Posted on March 8, 2015 by Niki under Uncategorized

 

I came across this quote the other day:

All truth passes through three stages. First, it is ridiculed. Second,
it is violently opposed. Third, it is accepted as being self-evident.”  
Arthur Schopenhauer, German Philosopher (1788-1860)    

I don’t know about “all truth”, but happily my digital work has gained support over the years and appears no longer to be laughable. Over the years I have increasingly received lovely, appreciative emails from around the world, from botanists, horticulturists, gardeners, nature lovers, teachers, architects and designers of all sorts, but also notably from some open-minded botanical artists, such as the very talented botanical painter Coral Guest (Take a look a Coral’s website to get an idea of the quality and scale of her work, but do also make a point of visiting her separate and interesting blog, in which she writes very perceptively about Botanical Art and which I highly recommend.)

I am also delighted to acknowledge the support of the Royal Horticultural Society, by purchase of images and by exhibitions of my illustrations at the RHS Lindley Library, Wisley and RHS Hyde Hall.
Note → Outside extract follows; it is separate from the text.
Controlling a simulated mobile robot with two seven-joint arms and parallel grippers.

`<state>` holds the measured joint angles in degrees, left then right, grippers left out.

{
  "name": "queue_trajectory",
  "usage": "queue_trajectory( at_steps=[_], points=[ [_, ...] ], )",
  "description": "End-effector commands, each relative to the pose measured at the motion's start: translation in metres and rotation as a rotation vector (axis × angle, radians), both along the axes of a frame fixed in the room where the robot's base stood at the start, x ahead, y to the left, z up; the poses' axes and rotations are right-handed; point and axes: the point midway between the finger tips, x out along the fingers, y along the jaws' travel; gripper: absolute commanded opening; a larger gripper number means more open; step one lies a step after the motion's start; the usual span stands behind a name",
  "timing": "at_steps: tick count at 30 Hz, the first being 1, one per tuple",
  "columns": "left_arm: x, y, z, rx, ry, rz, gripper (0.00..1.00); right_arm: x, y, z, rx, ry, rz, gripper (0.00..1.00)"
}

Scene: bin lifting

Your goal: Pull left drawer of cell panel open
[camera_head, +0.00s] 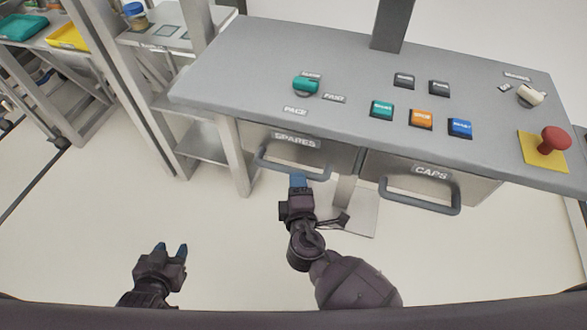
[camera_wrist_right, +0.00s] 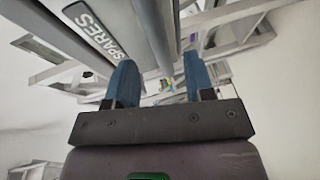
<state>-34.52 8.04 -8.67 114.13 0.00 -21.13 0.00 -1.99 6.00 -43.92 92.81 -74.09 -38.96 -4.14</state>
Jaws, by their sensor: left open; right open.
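The cell panel (camera_head: 360,90) is a grey desk with two drawers under its top. The left drawer (camera_head: 255,136) is labelled SPARES and has a grey bar handle (camera_head: 290,174); it looks shut. My right gripper (camera_head: 299,181) is just below this handle, blue fingertips pointing up at it. In the right wrist view the fingers (camera_wrist_right: 160,82) are apart, with the handle bar (camera_wrist_right: 156,35) beyond and between their tips; I cannot tell whether they touch it. The SPARES label (camera_wrist_right: 98,30) shows at upper left. My left gripper (camera_head: 171,251) is open and empty, low over the floor, away from the panel.
The right drawer, labelled CAPS (camera_head: 430,175), has its own handle (camera_head: 420,205). A green knob (camera_head: 306,85), several buttons and a red emergency stop (camera_head: 553,140) are on top. Shelving with trays (camera_head: 22,27) stands at left. The floor in front is clear.

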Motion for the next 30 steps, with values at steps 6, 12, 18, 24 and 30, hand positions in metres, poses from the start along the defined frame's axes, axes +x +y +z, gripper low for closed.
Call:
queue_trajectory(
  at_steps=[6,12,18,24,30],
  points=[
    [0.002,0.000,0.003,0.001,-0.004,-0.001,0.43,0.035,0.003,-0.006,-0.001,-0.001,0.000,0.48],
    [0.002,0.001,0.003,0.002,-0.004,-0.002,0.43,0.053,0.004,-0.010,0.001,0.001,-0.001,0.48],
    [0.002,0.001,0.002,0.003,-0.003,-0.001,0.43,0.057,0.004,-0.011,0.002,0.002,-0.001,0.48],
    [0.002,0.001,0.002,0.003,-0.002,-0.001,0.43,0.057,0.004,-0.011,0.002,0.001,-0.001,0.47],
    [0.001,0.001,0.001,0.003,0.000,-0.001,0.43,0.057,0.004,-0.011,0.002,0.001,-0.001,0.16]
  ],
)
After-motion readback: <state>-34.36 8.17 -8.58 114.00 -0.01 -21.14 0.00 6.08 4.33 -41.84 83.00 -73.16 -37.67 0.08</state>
My digital botanical images have been on show in The Garden Museum and the Linnean Society in London, as well as at the BGBM in Berlin, at the invitation of Herr Professor Walter Lack (botanical art expert and author of Garden Eden). At least two (that I know of) digitally-created botanical illustrations have now been displayed in the dedicated botanical art gallery, the Shirley Sherwood Gallery at RBG Kew – one of mine in their Power of Plants exhibition in 2009 and one by Laurence Hill in their Inspiring Kew exhibition last year.

However, some opposition to my digital images remains, though thankfully it is now more in the sense of avoidance or quiet resignation, rather than of the previous outraged opposition. But, regardless of the fact that groups who provide opportunities for botanical artists and illustrators to exhibit (such as the SBA, BISCOT, ASBA and the Hunt Institute for Botanical Documentation) still choose to exclude this type of work in their exhibitions, I feel it is self-evident that my images are botanical illustration, no more and no less.